This technique is fundamental to high-performance systems, including operating system kernels, network servers, and real-time game engines.

Introduction

Memory allocation is a fundamental and often overlooked challenge in high-performance computing. While seemingly simple, the constant creation and destruction of data objects can lead to systemic problems like memory fragmentation and performance bottlenecks that cripple even the most powerful hardware. The slab allocator emerges as an elegant and powerful solution, specifically designed to address the inefficiencies of general-purpose allocators in environments with high-frequency, same-sized object allocations. This article delves into the design and application of this critical technique.

The following sections will first explore the core design of the slab allocator. Under Principles and Mechanisms, you will learn how it tames the chaos of fragmentation, achieves breathtaking speed by mastering CPU cache behavior, and scales efficiently across modern multi-core processors. Subsequently, under Applications and Interdisciplinary Connections, we will see these principles in action, examining the slab allocator's vital role in operating systems, game engines, and even large-scale cloud architectures, revealing it as a foundational pattern in modern computer science.

Principles and Mechanisms

Now that we have a sense of what a slab allocator is for, let's peel back the layers and look at the beautiful machinery inside. Like a master watchmaker, a systems designer must contend with fundamental forces and constraints. For memory allocation, the great adversaries are chaos and the tyranny of distance. The slab allocator’s design is a masterclass in taming the former and conquering the latter, all through the wonderfully powerful principle of specialization.

Taming the Chaos: The Devil of Fragmentation

Imagine you're managing a large warehouse. Your first customer wants a small 10-square-foot space. You carve it out. The next wants a huge 500-square-foot space. You find a spot. Then a 50-square-foot request comes in. And so on. Now, imagine customers start returning their spaces. The 10-foot space becomes free, then the 500-foot space, then a 20-foot space you'd rented out earlier. Your warehouse floor, once a pristine rectangle, is now a patchwork of occupied and empty spaces of all different sizes—a blocky Swiss cheese. A new customer arrives wanting 100 square feet. You look at your records and see you have 200 square feet free in total, but it's scattered in 20 small, disconnected pieces. You can't fulfill the request. This maddening situation, where you have enough total resource but can't use it because it's not contiguous, is called external fragmentation. It is the bane of all general-purpose allocators.

The slab allocator looks at this chaos and says, "What if we stop trying to be everything to everyone?" Instead of one giant warehouse for all package sizes, what if we create separate, dedicated sections? One section exclusively for 10-square-foot boxes, another for 50-square-foot boxes, and so on.
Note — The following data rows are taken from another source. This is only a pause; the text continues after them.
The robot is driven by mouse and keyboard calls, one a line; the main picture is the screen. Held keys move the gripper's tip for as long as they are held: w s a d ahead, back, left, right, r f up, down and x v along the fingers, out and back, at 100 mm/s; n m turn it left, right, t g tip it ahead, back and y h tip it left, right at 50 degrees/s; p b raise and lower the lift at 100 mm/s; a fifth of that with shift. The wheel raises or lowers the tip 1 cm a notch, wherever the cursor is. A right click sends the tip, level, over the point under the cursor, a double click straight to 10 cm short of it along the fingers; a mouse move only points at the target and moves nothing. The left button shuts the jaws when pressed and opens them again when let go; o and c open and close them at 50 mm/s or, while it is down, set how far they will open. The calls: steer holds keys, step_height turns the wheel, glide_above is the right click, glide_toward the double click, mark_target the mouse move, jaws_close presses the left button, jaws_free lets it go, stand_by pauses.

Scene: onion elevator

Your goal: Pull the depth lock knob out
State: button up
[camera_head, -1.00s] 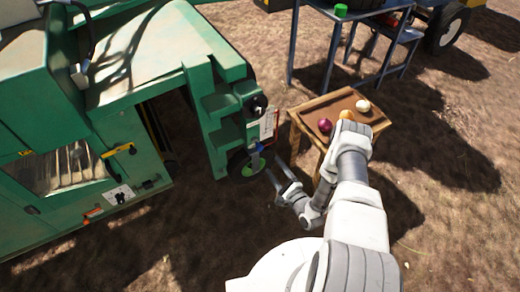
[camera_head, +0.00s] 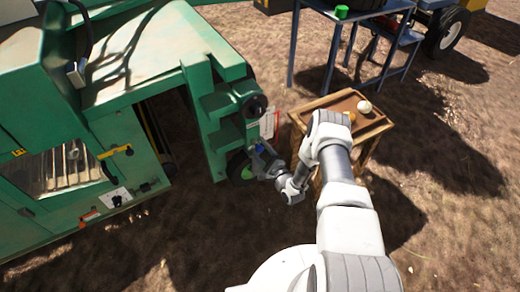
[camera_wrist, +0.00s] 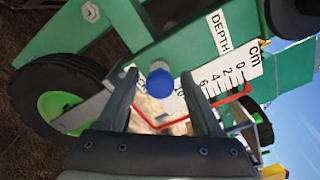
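The blue depth lock knob (camera_wrist: 160,82) is in the middle of the wrist view, in front of the white depth scale (camera_wrist: 222,65) marked in cm. My gripper (camera_wrist: 159,76) is open, with one finger on each side of the knob in the picture and a gap to each. I cannot tell how far the fingertips reach in depth along the knob. In the head view my gripper (camera_head: 257,148) is at the green machine's (camera_head: 160,50) lower right corner, by the wheel. A small bit of blue (camera_head: 261,148) shows there; the rest is mostly hidden by the gripper.
A black wheel with a green hub (camera_wrist: 58,105) is left of the knob in the wrist view. A wooden table (camera_head: 330,100) with a white onion (camera_head: 364,106) stands close to my arm. A blue metal table (camera_head: 325,50) is behind. Open dirt lies at right.

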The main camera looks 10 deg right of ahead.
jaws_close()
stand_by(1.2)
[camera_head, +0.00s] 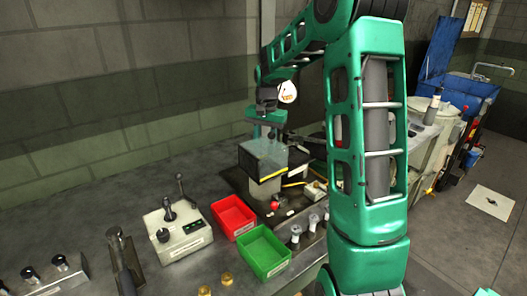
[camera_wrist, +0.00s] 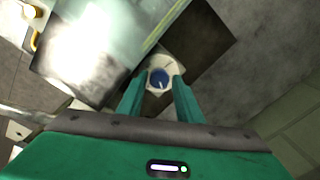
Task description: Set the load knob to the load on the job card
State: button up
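The load knob (camera_wrist: 157,80), round and blue with a white pointer line on a pale base, shows in the wrist view. My gripper (camera_wrist: 158,77) has its two green fingers apart, one on each side of the knob in the picture. I cannot tell whether they touch it or how far above it they are. In the head view my gripper (camera_head: 268,112) is over the back of the bolt former (camera_head: 262,164), which has a clear guard box. The knob is hidden in that view. I cannot make out a readable job card.
A red bin (camera_head: 233,215) and a green bin (camera_head: 264,252) stand on the grey bench left of my arm. A tester box with a lever (camera_head: 178,232) and several bolts are nearby. The clear guard (camera_wrist: 110,40) lies close beside the fingers in the wrist view.

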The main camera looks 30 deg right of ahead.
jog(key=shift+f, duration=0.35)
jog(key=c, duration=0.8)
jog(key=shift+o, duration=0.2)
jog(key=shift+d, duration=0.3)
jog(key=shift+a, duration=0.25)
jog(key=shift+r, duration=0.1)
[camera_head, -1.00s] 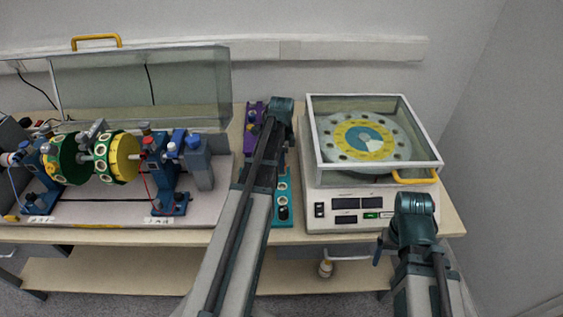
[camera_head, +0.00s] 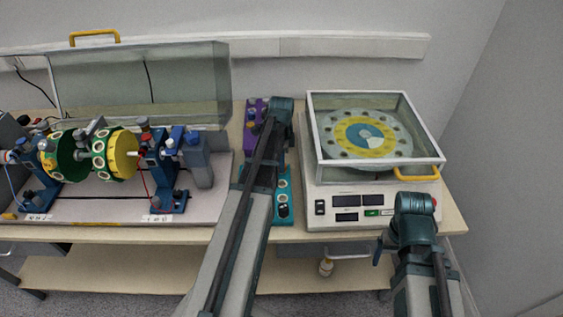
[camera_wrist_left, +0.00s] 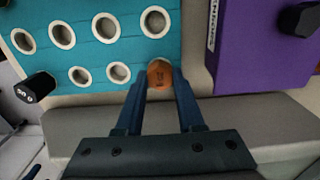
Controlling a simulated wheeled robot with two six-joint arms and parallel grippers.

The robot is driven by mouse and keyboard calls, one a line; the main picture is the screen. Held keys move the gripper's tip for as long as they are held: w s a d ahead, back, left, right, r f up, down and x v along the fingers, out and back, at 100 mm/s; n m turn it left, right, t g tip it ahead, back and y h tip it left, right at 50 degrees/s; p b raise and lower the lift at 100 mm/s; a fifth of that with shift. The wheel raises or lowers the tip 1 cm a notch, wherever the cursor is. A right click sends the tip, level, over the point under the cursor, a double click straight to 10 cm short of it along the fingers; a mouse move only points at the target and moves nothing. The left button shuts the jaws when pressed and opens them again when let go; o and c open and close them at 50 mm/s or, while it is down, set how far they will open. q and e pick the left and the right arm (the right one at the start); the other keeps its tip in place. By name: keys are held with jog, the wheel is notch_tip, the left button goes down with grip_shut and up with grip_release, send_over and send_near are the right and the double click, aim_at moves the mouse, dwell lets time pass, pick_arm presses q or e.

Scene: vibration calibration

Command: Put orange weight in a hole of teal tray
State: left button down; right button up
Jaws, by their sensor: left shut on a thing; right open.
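The orange weight (camera_wrist_left: 160,73) is between the fingertips of my left gripper (camera_wrist_left: 160,80), which is shut on it. It lies at the end of the teal tray's nearer row of holes in the left wrist view, at the tray edge; whether it is inside a hole or above one, I cannot tell. The teal tray (camera_wrist_left: 92,52) has several empty white-rimmed holes. In the head view the tray (camera_head: 284,178) is partly hidden by my left arm, and the weight is not visible there. My right gripper (camera_head: 379,252) is open, low at the right, and only partly visible.
A black weight (camera_wrist_left: 35,87) stands in the tray's nearer row. A purple block (camera_wrist_left: 255,45) with a black knob is beside the tray. A glass-lidded white machine (camera_head: 322,180) stands to the right. A rig with green and yellow drums (camera_head: 122,155) stands left.

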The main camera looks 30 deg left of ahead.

This is the core insight. A slab allocator creates distinct pools, or caches, for objects of a specific, fixed size. Memory is requested from the operating system in large, uniform chunks called pages, and each page is carved up into a "slab" of equal-sized slots for one particular object type.

But wait, have we really solved the problem, or just traded one for another? What if the object size doesn't divide the page size perfectly? If we have a 4096-byte page and want to store 100-byte objects, we can fit 40 of them, using 4000 bytes. What happens to the remaining 96 bytes? They are wasted. This waste within an allocation block is called internal fragmentation.

Here is the beauty of it: while we haven't eliminated waste, we have tamed it. For a general-purpose allocator, external fragmentation is unpredictable and can grow without bound, eventually crippling a system. For a slab allocator, the internal fragmentation is perfectly predictable and strictly bounded. For an object of size $S$ , the maximum number of bytes you can possibly waste at the end of a slab page is simply $S-1$ . If you had one more byte, you could have fit another object! This elegant mathematical guarantee transforms a chaotic, unbounded problem into a simple, bounded one. We accept a small, known tax to avoid unpredictable catastrophe.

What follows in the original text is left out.